# What is Cluster Analysis?

Cluster analysis, or clustering, is a type of unsupervised machine learning that allows users to group similar data points within a dataset according to some distance measure, without reference to a labelled dataset.

The significance of this analysis spans across various domains, from marketing and customer segmentation to fraud detection and beyond.
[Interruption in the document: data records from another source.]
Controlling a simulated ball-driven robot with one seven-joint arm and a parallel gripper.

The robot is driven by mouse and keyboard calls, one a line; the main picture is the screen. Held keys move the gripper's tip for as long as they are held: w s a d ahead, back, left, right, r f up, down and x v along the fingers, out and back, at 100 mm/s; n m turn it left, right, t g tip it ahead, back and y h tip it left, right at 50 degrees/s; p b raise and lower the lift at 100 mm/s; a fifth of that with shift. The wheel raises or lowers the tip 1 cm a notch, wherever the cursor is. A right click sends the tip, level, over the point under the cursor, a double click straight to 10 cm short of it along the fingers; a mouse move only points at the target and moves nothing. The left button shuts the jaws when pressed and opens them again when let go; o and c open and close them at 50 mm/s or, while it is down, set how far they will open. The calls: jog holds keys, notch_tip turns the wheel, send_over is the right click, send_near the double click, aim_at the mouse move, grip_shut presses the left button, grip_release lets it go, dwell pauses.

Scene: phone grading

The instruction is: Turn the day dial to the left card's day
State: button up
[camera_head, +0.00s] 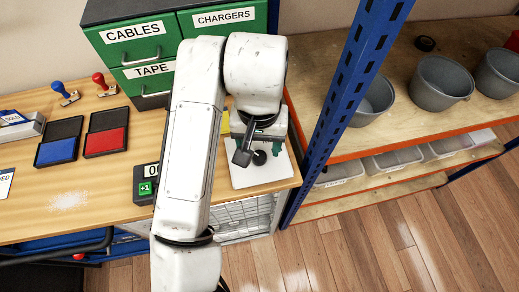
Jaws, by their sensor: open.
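A white plate with a round black knob (260,157), which looks like the dial, lies at the right end of the wooden worktop. Its day marks cannot be read, and my arm covers its upper part. My gripper (246,155) is dark, open, and hangs over the plate beside the knob. I cannot tell whether it touches the knob. A white card (5,183) is cut off at the left picture edge; only letters ending in "ED" show on it. No other card is clearly visible.
A green drawer cabinet (140,45) stands behind my arm. Blue (57,150) and red (106,141) ink pads, two stamps and a counter with a green "+1" button (145,188) are on the worktop (70,200). A blue rack post (345,95) rises close right of the plate.

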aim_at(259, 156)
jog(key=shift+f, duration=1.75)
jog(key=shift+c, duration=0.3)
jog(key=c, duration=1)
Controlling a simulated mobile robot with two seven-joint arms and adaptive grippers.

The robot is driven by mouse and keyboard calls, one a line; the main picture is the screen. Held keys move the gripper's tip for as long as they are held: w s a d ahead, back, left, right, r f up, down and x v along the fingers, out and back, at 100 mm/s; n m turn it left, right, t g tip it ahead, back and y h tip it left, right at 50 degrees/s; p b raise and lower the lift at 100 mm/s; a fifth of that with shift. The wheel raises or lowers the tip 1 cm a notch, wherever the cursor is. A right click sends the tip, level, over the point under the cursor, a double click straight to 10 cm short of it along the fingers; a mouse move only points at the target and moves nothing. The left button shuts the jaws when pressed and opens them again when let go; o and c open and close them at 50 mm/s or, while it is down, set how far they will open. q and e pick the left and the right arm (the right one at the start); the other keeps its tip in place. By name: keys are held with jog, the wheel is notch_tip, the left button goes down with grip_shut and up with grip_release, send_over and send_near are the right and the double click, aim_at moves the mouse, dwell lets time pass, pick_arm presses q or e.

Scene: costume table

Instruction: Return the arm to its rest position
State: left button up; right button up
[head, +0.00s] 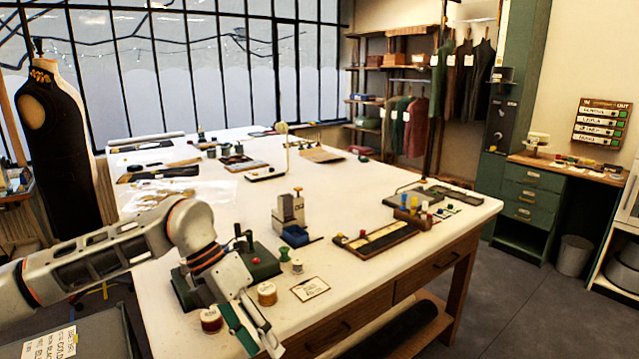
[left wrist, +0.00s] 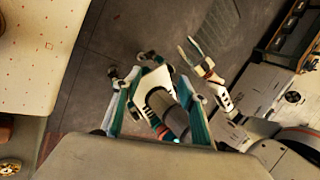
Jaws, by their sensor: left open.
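My left arm comes in from the left in the head view, bent at its elbow. My left gripper (head: 250,328) hangs at the near edge of the worktable (head: 350,190), beside a red-brown thread spool (head: 211,319). Its teal-padded fingers are apart, and they also show in the left wrist view (left wrist: 155,112). I see no object gripped between them. Beyond them, that view shows grey floor and pale parts of my own body, including a pale pronged end that may be my right gripper. My right arm does not show in the head view.
Close to the left gripper are a green machine base (head: 262,262), an amber spool (head: 267,293) and a label card (head: 310,288). A dark wooden tray (head: 375,238) lies farther right. A dress form (head: 62,150) stands at left. Open floor (head: 490,300) is at right.

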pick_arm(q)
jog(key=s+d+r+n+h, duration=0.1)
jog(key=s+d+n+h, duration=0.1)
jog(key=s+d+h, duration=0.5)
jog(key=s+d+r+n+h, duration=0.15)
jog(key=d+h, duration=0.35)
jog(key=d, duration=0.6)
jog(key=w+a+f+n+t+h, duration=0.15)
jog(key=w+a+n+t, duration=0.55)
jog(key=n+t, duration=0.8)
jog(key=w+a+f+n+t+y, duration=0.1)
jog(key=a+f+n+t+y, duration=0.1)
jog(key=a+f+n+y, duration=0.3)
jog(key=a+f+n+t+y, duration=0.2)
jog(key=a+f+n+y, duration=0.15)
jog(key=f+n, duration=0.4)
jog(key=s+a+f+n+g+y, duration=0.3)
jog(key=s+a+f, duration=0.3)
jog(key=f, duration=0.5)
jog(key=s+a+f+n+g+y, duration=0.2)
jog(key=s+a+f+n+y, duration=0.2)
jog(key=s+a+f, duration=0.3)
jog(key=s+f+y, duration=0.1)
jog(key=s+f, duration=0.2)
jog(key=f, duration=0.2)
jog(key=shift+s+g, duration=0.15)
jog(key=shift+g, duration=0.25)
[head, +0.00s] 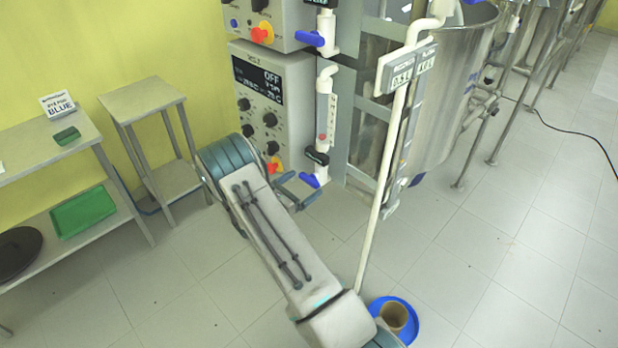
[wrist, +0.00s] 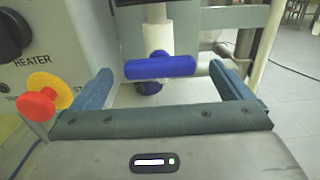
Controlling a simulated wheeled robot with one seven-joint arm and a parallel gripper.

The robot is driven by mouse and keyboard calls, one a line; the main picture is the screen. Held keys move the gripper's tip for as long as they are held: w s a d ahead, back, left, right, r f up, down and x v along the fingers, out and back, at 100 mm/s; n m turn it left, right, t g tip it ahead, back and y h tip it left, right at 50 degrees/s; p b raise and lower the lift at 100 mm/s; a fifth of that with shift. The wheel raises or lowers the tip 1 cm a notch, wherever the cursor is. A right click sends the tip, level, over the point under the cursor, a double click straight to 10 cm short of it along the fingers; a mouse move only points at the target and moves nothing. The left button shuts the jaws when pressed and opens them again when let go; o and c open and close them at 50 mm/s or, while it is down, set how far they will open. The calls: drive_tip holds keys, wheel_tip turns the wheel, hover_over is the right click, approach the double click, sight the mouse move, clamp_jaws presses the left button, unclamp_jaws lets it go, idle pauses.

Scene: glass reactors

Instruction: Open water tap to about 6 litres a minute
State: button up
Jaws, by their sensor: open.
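The lower tap with a blue lever handle (head: 310,180) sits at the bottom of a white pipe, below a flow tube (head: 331,118) with a small red mark low in it. In the wrist view the blue handle (wrist: 160,67) lies nearly level, crosswise to the pipe. My gripper (head: 297,190) is open and empty just in front of this tap. In the wrist view its two fingers stand left and right of the handle, with a gap on both sides. The flow tube's scale is too small to read.
A control box (head: 270,105) with a display showing OFF, black knobs and a red-and-yellow button (wrist: 38,104) stands left of the tap. A second blue tap handle (head: 309,38) is above. A white pole (head: 378,210) and steel vessel (head: 455,85) stand right.

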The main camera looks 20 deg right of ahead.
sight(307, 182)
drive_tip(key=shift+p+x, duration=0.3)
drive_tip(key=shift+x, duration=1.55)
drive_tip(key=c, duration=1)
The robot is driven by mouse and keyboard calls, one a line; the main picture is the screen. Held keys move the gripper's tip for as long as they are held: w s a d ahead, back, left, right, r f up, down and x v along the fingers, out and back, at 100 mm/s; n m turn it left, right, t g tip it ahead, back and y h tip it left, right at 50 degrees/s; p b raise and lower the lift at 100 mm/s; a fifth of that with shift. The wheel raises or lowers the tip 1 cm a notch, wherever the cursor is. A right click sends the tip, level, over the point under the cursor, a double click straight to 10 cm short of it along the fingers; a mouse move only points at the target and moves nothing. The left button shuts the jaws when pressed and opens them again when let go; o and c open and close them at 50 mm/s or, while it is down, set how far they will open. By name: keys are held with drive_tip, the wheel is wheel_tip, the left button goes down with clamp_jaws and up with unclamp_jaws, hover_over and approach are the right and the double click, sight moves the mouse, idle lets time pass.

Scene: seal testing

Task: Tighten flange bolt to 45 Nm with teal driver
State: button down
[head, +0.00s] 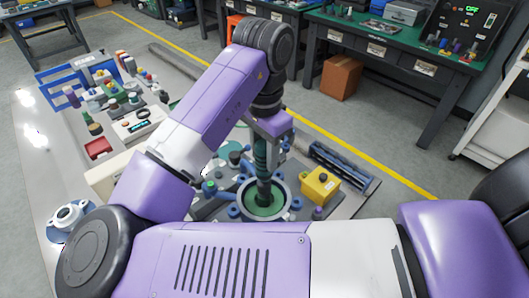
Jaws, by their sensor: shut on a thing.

In essence, cluster analysis helps to uncover patterns and relationships inherent in complex data by organising them into clusters or groups based on similarities.

Providing a map of the data’s journey from inception to its current state, encompassing its various touchpoints, transformations and transfers, lineage enhances transparency and enables effective audits.

## Understanding Cluster Analysis

The most common types of cluster analysis methods are Hierarchical Clustering and Partitioning Clustering.

**1.** Hierarchical Clustering: A set of nested clusters organised as a hierarchical tree.

**a) **Agglomerative (bottom-up): This method starts with each data point in an individual cluster by itself and then progressively merges clusters based on similarity until all data points belong to a single cluster. The result is a hierarchical tree structure known as a dendrogram.

**b) **Divisive (top-down): The divisive hierarchical clustering method begins with all data points in one cluster and splits them into smaller clusters recursively based on dissimilarity.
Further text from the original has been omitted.